Gericht: Hamburgisches Oberverwaltungsgericht
Beschluss verkündet am 23.05.2007
Aktenzeichen: 1 Bs 92/07
Rechtsgebiete: PBefG, VwGO


Vorschriften:

PBefG § 15 Abs. 4
VwGO § 123
Das Gericht kann die Behörde im Wege einstweiliger Anordnung verpflichten, eine befristete Taxengenehmigung zu erteilen, wenn die Genehmigungsvoraussetzungen nach eingehender Prüfung mit sehr hoher Wahrscheinlichkeit erfüllt sind, obwohl die Behörde die Genehmigung gemäß § 15 Abs. 4 PBefG nicht vorläufig erteilen darf.

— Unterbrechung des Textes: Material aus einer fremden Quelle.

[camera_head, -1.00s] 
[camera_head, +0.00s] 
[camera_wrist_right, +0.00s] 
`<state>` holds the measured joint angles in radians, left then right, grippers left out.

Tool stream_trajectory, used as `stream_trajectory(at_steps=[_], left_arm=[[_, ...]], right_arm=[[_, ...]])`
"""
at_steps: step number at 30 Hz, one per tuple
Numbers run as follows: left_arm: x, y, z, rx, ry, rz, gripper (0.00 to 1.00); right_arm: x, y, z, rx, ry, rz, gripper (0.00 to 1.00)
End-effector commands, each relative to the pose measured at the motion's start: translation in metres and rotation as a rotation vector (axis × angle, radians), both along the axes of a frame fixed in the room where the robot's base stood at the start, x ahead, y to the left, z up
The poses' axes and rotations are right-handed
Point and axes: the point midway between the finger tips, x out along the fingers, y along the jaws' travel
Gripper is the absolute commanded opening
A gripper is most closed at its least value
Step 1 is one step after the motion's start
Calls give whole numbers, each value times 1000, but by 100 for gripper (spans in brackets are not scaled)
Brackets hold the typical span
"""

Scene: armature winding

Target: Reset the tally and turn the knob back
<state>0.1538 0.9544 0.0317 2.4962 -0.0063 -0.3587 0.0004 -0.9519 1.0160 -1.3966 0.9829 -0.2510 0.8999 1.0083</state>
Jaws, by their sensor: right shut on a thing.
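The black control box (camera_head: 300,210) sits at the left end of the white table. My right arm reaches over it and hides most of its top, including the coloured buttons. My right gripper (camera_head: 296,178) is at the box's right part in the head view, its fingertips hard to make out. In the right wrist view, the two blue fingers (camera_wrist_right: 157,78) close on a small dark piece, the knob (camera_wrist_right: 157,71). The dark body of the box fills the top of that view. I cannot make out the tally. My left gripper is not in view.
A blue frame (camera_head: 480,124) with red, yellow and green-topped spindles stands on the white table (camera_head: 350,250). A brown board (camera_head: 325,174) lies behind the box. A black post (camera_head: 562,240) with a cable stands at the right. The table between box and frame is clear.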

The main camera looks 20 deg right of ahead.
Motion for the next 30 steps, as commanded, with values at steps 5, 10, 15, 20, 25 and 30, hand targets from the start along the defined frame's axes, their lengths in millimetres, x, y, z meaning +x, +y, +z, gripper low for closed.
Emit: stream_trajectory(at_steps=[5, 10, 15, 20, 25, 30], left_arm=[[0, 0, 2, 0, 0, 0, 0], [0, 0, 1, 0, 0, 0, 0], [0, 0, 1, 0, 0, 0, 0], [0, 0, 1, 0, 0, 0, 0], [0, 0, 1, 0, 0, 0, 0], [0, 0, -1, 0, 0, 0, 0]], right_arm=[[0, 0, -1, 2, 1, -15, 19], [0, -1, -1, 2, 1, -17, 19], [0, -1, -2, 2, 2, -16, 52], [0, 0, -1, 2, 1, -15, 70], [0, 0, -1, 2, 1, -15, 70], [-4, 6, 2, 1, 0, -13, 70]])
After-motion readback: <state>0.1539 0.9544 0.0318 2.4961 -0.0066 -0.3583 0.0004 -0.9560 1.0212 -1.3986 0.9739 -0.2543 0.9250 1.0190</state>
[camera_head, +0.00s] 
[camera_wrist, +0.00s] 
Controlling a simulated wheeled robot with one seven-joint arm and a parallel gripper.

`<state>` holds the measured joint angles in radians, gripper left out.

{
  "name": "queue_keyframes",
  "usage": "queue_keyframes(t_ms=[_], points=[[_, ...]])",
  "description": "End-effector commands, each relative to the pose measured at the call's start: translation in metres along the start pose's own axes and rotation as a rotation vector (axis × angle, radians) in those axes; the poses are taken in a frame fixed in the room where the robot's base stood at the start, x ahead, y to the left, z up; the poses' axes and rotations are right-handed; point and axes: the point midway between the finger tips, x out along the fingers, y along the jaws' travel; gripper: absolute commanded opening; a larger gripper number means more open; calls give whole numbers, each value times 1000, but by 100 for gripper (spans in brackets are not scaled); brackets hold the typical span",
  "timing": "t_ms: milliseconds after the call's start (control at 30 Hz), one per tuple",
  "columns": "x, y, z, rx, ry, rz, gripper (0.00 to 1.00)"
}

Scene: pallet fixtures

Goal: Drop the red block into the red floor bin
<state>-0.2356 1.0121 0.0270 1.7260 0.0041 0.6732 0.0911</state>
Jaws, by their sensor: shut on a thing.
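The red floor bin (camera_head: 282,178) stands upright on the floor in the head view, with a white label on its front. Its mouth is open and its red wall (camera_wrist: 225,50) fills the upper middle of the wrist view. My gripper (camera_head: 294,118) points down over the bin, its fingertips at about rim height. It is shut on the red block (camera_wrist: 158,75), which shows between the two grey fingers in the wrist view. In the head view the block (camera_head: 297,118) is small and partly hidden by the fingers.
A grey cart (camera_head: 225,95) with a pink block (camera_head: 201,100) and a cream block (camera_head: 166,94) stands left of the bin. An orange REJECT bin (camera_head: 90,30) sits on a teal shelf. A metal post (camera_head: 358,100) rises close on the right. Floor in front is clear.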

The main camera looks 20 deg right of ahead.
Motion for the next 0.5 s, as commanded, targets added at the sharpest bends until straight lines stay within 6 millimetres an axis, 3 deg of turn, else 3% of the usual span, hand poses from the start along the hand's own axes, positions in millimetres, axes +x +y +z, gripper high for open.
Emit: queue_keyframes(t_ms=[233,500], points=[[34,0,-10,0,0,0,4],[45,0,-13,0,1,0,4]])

Eine Unbedenklichkeitsbescheinigung des Finanzamtes steht der Feststellung nicht entgegen, dass der Taxenunternehmer wahrscheinlich seine Einnahmen aus dem Taxenbetrieb nicht vollständig angibt und deshalb unzuverlässig ist.


Hamburgisches Oberverwaltungsgericht Beschluss

1 Bs 92/07

In der Verwaltungsrechtssache

hat das Hamburgische Oberverwaltungsgericht, 1. Senat, durch die Richter Dr. Gestefeld und Schulz sowie die Richterin Walter am 23. Mai 2007 beschlossen:

Tenor:

Die Beschwerde des Antragstellers gegen den Beschluss des Verwaltungsgerichts Hamburg vom 2. April 2007 wird zurückgewiesen.

Der Antragsteller trägt die Kosten des Beschwerdeverfahrens.

Der Wert des Streitgegenstands wird für das Beschwerdeverfahren auf 7.500 Euro festgesetzt.

Gründe:

I.

Der Antragsteller betreibt ein Taxenunternehmen mit drei Taxen. Die Antragsgegnerin lehnte es mit Bescheid vom 14. März 2007 ab, die Taxengenehmigung des Antragstellers zu verlängern. Sein Antrag blieb bei dem Verwaltungsgericht Hamburg ohne Erfolg, die Antragsgegnerin im Wege einer einstweiligen Anordnung zu verpflichten, dem Antragsteller eine vorläufige Erlaubnis für den Verkehr mit Taxen zu erteilen: Der Antragsteller habe nicht nachgewiesen, dass die Leistungsfähigkeit seines Betriebes gegeben sei und keine Tatsachen vorlägen, die seine Unzuverlässigkeit dartäten. Seine Angaben zu seinen Personalkosten wie auch zu den Betriebsleistungen seiner Fahrzeuge seien nicht plausibel.

II.

Die zulässige Beschwerde hat keinen Erfolg. Das Verwaltungsgericht hat es zu Recht abgelehnt, dem Antragsteller vorläufigen Rechtsschutz zu gewähren.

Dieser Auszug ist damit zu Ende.